Report Findings to be Featured in July 15 Webcast
Washington, DC, July 13, 2015 – Investment in equipment and software is expected to grow 5 percent in 2015, according to the Q3 update to the 2015 Equipment Leasing & Finance U.S. Economic Outlook released today by the Equipment Leasing & Finance Foundation. As the U.S. economy rebounds from a disappointing Q1, the report predicts that business confidence will improve, which should encourage greater investment over the second half of 2015. The outlook for 12 individual equipment and software verticals tracked in the report is mixed, with some sectors outperforming others. The Foundation’s Economic Outlook, which is focused on the $903 billion equipment leasing and finance industry, forecasts 2015 equipment investment and capital spending in the United States and evaluates the effects of various industry and external factors likely to affect growth over the next 12 months.
William G. Sutton, CAE, President of the Foundation and President and CEO of the Equipment Leasing and Finance Association, said, “Despite a weak start to the year and remaining obstacles to growth, the Foundation’s Outlook reports that a strengthening U.S. economy bodes well for the second half of the year for equipment and software investment. Data from the Foundation’s Monthly Confidence Index and ELFA’s Monthly Leasing and Finance Index also reflect positive trends in equipment investment. In addition, expectations of a Fed rate increase later this year could encourage households and businesses to ‘pull forward’ investments in the coming months. The Outlook report also predicts that a steady increase in new business volume and a rising propensity to finance will drive positive growth for the equipment finance industry in 2015.”
Highlights from the study include:
• Investment in equipment and software is expected to grow 5 percent in 2015, down from 5.8 percent in 2014. Following a weak fourth quarter of 2014, equipment and software investment growth picked up modestly from 1.6 percent in Q4 2014 to 3.8 percent in Q1 2015. The struggling manufacturing and energy sectors are obstacles to growth, yet an improving economy should provide a lift to business investment and equipment finance activity during the second half of 2015.
• GDP is expected to grow 2.6 percent in 2015. After 2.2 percent growth in the fourth quarter of 2014, the U.S. economy contracted 0.2 percent in Q1 2015, driven largely by harsh winter weather on the East Coast, a port strike on the West Coast, and a strong dollar that harmed net exports. Mirroring 2014, the disappointing first quarter is expected to hold back annual growth in 2015. Growth drivers expected to fuel faster growth for the rest of 2015 include a strengthening labor market, momentum in housing, and improved consumer spending.
• Credit availability and demand continue to gradually rise. The weak first quarter presented a short-term headwind to borrowing, but stronger growth over the remainder of the year should encourage greater borrowing from businesses in the second half of 2015.

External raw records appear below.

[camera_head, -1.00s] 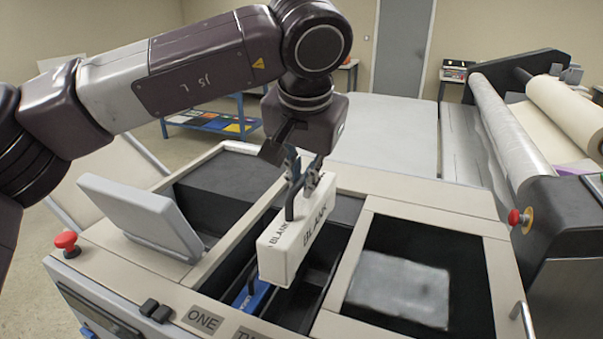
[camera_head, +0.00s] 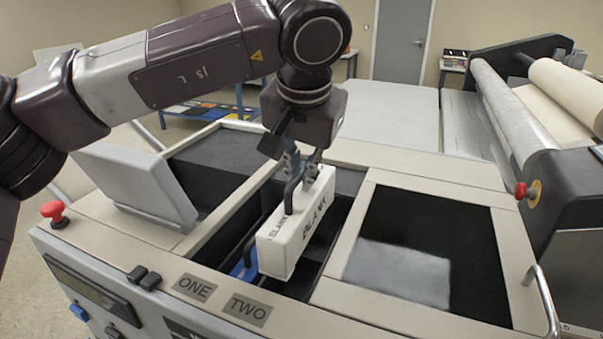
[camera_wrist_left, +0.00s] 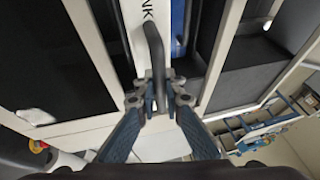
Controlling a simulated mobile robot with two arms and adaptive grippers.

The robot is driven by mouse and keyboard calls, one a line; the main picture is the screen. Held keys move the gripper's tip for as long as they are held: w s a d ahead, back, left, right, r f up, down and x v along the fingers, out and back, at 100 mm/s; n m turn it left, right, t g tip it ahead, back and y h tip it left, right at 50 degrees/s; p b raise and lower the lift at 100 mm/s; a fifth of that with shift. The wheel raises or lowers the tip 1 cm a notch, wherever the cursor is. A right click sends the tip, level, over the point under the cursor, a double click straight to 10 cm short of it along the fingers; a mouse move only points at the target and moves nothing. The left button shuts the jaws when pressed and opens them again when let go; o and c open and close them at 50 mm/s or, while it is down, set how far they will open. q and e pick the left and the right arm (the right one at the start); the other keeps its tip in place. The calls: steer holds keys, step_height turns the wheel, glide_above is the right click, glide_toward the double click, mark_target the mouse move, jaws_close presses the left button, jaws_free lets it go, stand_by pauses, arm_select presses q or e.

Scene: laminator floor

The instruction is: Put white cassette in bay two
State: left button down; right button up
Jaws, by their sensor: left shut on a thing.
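The white cassette (camera_head: 303,232), marked BLANK, hangs upright by its dark handle from my left gripper (camera_head: 303,180). The gripper is shut on that handle; the left wrist view shows its fingers (camera_wrist_left: 158,97) closed around it. The cassette is above or partly in the open slot behind the label TWO (camera_head: 248,310); I cannot tell how deep its lower end is. A blue cassette (camera_head: 240,268) sits lower in the slot to its left, behind the label ONE (camera_head: 195,288), mostly hidden. My right gripper is not in view.
A raised grey lid (camera_head: 135,185) stands left of the slots. A dark window panel (camera_head: 425,240) with a metal handle (camera_head: 543,300) lies to the right. A red knob (camera_head: 53,210) is at the front left corner. Rollers (camera_head: 515,120) stand at the right.

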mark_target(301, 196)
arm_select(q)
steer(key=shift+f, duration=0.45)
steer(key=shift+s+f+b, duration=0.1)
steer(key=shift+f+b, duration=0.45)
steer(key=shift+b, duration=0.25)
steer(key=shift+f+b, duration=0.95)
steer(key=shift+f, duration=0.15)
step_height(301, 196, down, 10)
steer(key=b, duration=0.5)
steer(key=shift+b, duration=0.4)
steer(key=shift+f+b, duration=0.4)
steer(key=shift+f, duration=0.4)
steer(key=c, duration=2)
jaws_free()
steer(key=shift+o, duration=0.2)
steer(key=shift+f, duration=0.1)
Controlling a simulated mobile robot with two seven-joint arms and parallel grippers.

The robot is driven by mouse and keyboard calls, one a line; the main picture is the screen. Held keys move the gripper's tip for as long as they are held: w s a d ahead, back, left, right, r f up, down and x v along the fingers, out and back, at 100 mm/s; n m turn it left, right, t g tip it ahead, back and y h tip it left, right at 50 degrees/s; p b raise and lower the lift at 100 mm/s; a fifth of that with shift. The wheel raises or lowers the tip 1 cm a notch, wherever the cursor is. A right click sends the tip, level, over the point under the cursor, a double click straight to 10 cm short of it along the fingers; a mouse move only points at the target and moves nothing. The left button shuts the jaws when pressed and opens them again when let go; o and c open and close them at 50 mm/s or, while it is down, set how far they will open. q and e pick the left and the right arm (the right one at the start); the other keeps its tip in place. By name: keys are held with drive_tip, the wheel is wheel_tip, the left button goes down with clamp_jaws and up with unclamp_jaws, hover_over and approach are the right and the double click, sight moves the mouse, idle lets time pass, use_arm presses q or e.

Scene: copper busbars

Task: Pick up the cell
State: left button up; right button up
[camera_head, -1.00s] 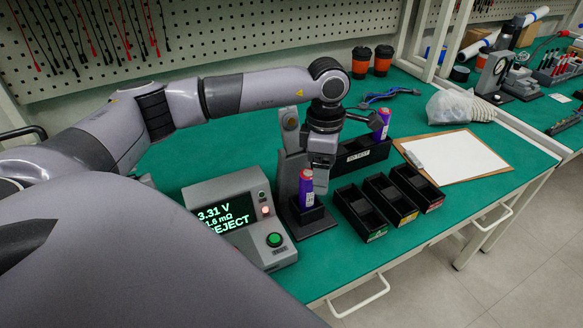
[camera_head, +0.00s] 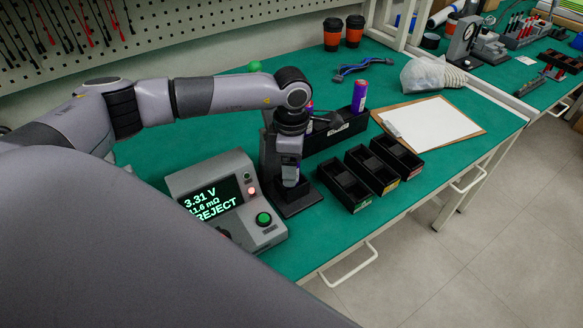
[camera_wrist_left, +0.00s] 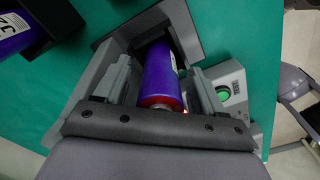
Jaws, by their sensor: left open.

• The Foundation-Keybridge U.S. Equipment & Software Investment Momentum Monitor, which is included in the report and tracks 12 equipment and software investment verticals, forecasts the following equipment investment activity:
- Agriculture machinery investment growth will likely remain weak or negative over the next three to six months.
- Construction machinery investment growth should remain steady over the next three to six months.
- Materials handling equipment investment growth could slow over the next three to six months.
- All other industrial equipment investment growth may decline further over the next three to six months.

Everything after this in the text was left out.